**SUPPLIED MATERIAL:**
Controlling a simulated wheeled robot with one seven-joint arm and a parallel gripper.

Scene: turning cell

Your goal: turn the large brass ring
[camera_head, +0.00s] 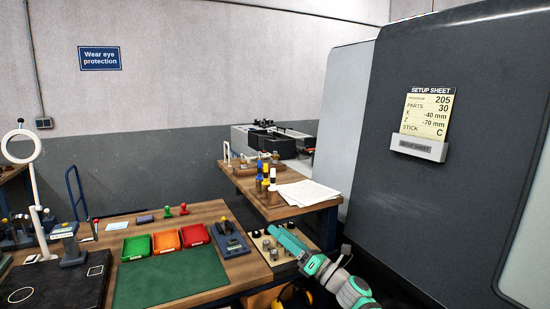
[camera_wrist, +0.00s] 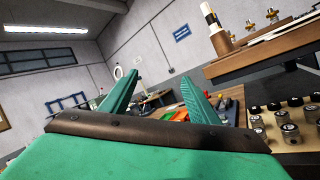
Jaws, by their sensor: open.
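No thing in view is clearly a large brass ring. A thin pale ring outline (camera_head: 20,295) lies on the black mat (camera_head: 62,283) at the lower left of the head view; I cannot tell whether it is brass. A smaller ring outline (camera_head: 95,270) is on the same mat. My gripper (camera_head: 280,234) is over the board of knobs beside the benches, well to the right of the mat. In the wrist view its two teal fingers (camera_wrist: 160,82) are apart, with nothing held between them.
A board with several round pieces (camera_head: 267,245) is close to my gripper. Papers (camera_head: 308,192) lie on the right bench. The large grey machine (camera_head: 455,200) bounds the right side.

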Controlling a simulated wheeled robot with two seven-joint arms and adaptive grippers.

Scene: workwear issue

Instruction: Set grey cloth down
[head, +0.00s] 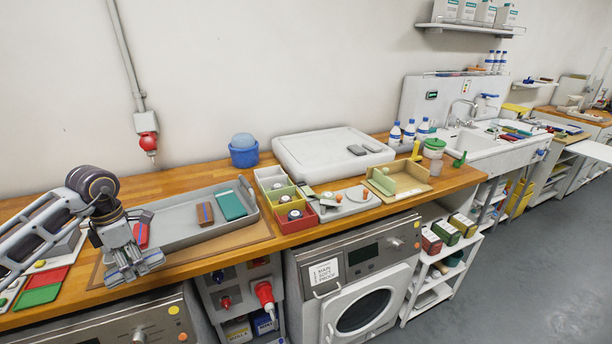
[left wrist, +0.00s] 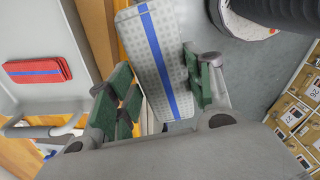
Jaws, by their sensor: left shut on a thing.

**TASK TO COMPLETE:** Omit the pictures, and please restate word for word the lines running from the line with "[head, +0.00s]" to the end of the entries.

**WRITTEN SOLUTION:**
[head, +0.00s] 
[left wrist, +0.00s] 
Jaws, by their sensor: left shut on a thing.

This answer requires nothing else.